Winning Pakistan Idol is set to change someone’s life. The prize includes a contract with Sony Music, a new car as well as a yet-to-be-announced cash sum. For an aspiring artist the recording contract is the biggest lure but Pakistan’s music industry is still in its infancy. Shows like SaReGaMaPa across the border have prospered because there is huge market for playback singers in Bollywood. Many of our best stars have found success as playback singers for Bollywood. With downloads and piracy changing the entire global music industry, it’s difficult to know how the winner’s career path will pan out. What’s certain is that the winner has the potential to become a household name in Pakistan and is certain of a fair amount of international exposure.
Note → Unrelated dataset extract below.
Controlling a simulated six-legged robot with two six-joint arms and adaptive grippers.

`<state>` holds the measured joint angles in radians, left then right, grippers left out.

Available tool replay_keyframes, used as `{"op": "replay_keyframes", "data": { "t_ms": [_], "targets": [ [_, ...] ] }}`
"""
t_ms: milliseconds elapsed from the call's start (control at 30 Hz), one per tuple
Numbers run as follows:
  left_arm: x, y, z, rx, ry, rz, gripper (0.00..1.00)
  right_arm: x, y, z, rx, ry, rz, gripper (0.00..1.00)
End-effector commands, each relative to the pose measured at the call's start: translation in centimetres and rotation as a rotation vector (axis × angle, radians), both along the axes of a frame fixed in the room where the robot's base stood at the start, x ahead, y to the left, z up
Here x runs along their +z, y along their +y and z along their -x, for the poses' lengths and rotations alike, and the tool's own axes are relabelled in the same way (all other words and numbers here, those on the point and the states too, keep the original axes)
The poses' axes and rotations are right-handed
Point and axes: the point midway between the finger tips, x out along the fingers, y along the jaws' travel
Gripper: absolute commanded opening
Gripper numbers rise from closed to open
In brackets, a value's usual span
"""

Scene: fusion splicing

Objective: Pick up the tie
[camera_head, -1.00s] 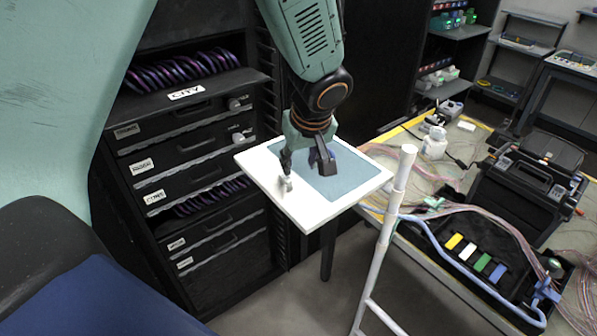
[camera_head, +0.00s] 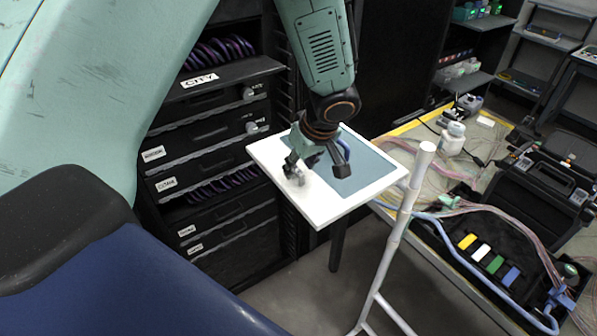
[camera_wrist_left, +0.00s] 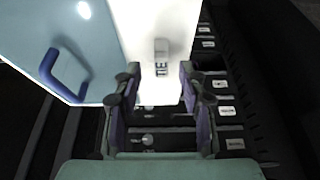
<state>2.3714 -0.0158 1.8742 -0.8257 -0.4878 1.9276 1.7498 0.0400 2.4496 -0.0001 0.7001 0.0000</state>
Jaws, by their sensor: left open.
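No thing is clearly marked as the tie. A small grey metallic piece (camera_head: 299,180) lies on the white part of a small tabletop (camera_head: 325,213). It also shows in the left wrist view (camera_wrist_left: 162,58), just ahead of the gap between my fingertips. My right gripper is in neither view.
A black drawer cabinet (camera_head: 215,150) stands behind and left of the tabletop. A white pole stand (camera_head: 402,215) rises at its front right. A workbench (camera_head: 425,160) with cables, a white bottle (camera_head: 452,138) and a black case (camera_head: 545,180) is on the right.

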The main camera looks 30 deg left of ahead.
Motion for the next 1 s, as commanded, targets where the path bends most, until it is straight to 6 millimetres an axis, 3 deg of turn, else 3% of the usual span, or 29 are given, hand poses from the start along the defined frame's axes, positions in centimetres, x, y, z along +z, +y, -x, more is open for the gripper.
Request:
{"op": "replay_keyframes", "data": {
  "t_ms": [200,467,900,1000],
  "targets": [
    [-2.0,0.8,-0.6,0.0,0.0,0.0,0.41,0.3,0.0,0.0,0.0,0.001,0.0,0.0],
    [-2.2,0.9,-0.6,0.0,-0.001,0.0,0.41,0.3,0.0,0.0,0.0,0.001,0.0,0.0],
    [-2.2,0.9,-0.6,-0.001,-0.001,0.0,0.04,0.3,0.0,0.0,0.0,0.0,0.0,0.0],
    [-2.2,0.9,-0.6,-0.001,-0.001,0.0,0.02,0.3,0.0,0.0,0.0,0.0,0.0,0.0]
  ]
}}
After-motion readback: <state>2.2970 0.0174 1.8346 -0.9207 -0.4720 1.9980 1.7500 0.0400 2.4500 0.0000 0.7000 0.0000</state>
The judges are looking for more than just a voice, they are looking for a star. The winner has to have a great stage presence, talent, presentability and the ability to engage the audience. At the end of the day, however, it’s the public who votes for the winner. It’s impossible to comment until we’ve seen the top 24 but remember part of the fun of Pakistan Idol is that it isn’t just a talent contest, it’s a popularity contest too.